Ricordo che Bruno Trentin, cinefilo incallito oltre che mio maestro sindacale, rimase colpito dalla sensibilità artistica con cui Loy aveva colto la mutata percezione del lavoro di fabbrica, ormai vissuto come un ripiego e non più come motivo di orgoglio. Dopo un decennio di lotte straordinarie che ne avevano celebrato la centralità, all’inizio degli anni Ottanta la classe operaia sembrava   sulla via di uno storico arretramento. Come già era era stato intuito dai vignettisti di Cipputi, la tuta blu sfidata dalla modernità, e di Gasparazzo, il proletario disincantato e scansafatiche.
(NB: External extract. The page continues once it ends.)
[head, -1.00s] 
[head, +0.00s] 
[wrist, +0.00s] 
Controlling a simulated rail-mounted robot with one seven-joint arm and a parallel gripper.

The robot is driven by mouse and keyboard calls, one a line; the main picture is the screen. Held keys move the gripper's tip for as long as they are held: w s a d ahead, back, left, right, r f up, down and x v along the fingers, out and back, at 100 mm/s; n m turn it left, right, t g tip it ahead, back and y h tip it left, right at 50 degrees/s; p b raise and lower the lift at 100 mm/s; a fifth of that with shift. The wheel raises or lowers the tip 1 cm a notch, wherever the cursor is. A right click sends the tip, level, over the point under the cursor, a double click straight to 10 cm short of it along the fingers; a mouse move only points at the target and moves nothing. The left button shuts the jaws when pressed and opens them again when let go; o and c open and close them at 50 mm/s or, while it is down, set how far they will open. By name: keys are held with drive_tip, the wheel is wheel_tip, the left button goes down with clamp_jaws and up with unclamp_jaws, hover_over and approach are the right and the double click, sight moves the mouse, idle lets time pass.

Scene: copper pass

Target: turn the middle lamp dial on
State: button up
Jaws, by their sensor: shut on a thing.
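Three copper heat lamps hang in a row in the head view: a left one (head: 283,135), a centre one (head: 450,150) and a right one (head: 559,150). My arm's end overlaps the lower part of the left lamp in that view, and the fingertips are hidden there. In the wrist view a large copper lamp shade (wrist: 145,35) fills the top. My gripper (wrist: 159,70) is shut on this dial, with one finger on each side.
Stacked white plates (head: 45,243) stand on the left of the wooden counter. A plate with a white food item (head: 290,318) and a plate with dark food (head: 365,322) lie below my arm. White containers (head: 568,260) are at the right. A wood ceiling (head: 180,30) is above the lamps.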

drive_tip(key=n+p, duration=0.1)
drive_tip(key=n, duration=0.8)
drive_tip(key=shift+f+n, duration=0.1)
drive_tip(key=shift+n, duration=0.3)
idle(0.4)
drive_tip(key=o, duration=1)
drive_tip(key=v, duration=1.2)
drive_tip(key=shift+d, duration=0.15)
È allora che comincia a fiorire una vasta letteratura sul declino irreversibile del lavoro stesso nella società industriale. L’aveva pronosticato lo studioso marxista Harry Braverman, esaminando gli effetti della meccanizzazione di massa negli Stati Uniti (Labour and Monopoly Capital, 1974). Nel 1980 sia Ralph Dahrendorf che André Gorz (in Adieu au proletariat), davanti alla disoccupazione in salita e agli orari in discesa, decretano addirittura la sparizione della società dei salariati. Tornano in auge le riflessioni di Hanna Arendt sull’homo laborans (che agisce nella sfera della necessità), sull’homo faber (che agisce nella sfera della produzione), sull’homo politicus (che agisce nella sfera della libertà) [Vita Activa, 1958]. Non senza una discutibile manipolazione del pensiero della filosofa tedesca (peraltro assai cara a Trentin), dall’esaltazione del “lavoro liberato” all’esaltazione dell’ozio creativo il passo è breve. L’edificio della cittadinanza si separa dalle sue fondamenta lavoriste.

L’analisi dei cambiamenti del lavoro non solo così non viene affrontata, ma viene aggirata con trucchi linguistici. Poiché non esiste alcuna possibilità di opporsi alla frantumazione del lavoro subordinato che si consuma nel passaggio dal fordismo al postfordismo, l’unica risposta plausibile diventa la creazione di una nuova cittadinanza basata sui principi del reddito garantito e dell’economia solidale. La fine del lavoro, insomma, partorisce miracolosamente una nuova cittadinanza, che trova in se stessa le sue radici e la sua giustificazione. Non per caso uno dei guru dei pentastellati è quel Jeremy Rifkin che, scorgendo le mani del  demonio nelle tecnologie mangiaposti, ha annunciato l’avvento dell’era post-mercato come una sorta di Eden delle attività gratificanti (La fine del lavoro, 1995), ribattezzato dal sociologo Ulrich Beck come etica dell’impegno civile (Il lavoro nell’epoca della fine del lavoro, 2000).

Ricordo quello che mi diceva Trentin: chiunque non sia un acchiappanuvole, non dovrebbe gingillarsi con le fantasticherie del non lavoro (per giunta finanziato dall’erario). Fantasticherie che considerava come il segno più vistoso di una vera e propria regressione culturale delle forze riformatrici. Formatosi negli ambienti del socialismo liberale, l’ultimo grande leader della Cgil non ha mai nascosto l’importanza che per lui aveva avuto l’incontro con il personalismo cristiano di Emmanuel Mounier, che risale agli Sessanta del secolo scorso. E cioè con l’idea secondo cui, essendo indivisibile l’umanità del lavoratore, devono essere indivisibili anche i diritti fondamentali attraverso cui tale umanità si manifesta. Se diamo un’occhiata al tempo presente, il problema non è soltanto l’esistenza di un movimento politico che ha fatto del reddito garantito (a cui ora si è aggiunto il reddito di “dignità”) la sua bandiera. Il problema è che pure a sinistra ci sono intellettuali e partitini che subiscono il fascino di questa scorciatoia in nome di una più giusta redistribuzione del reddito.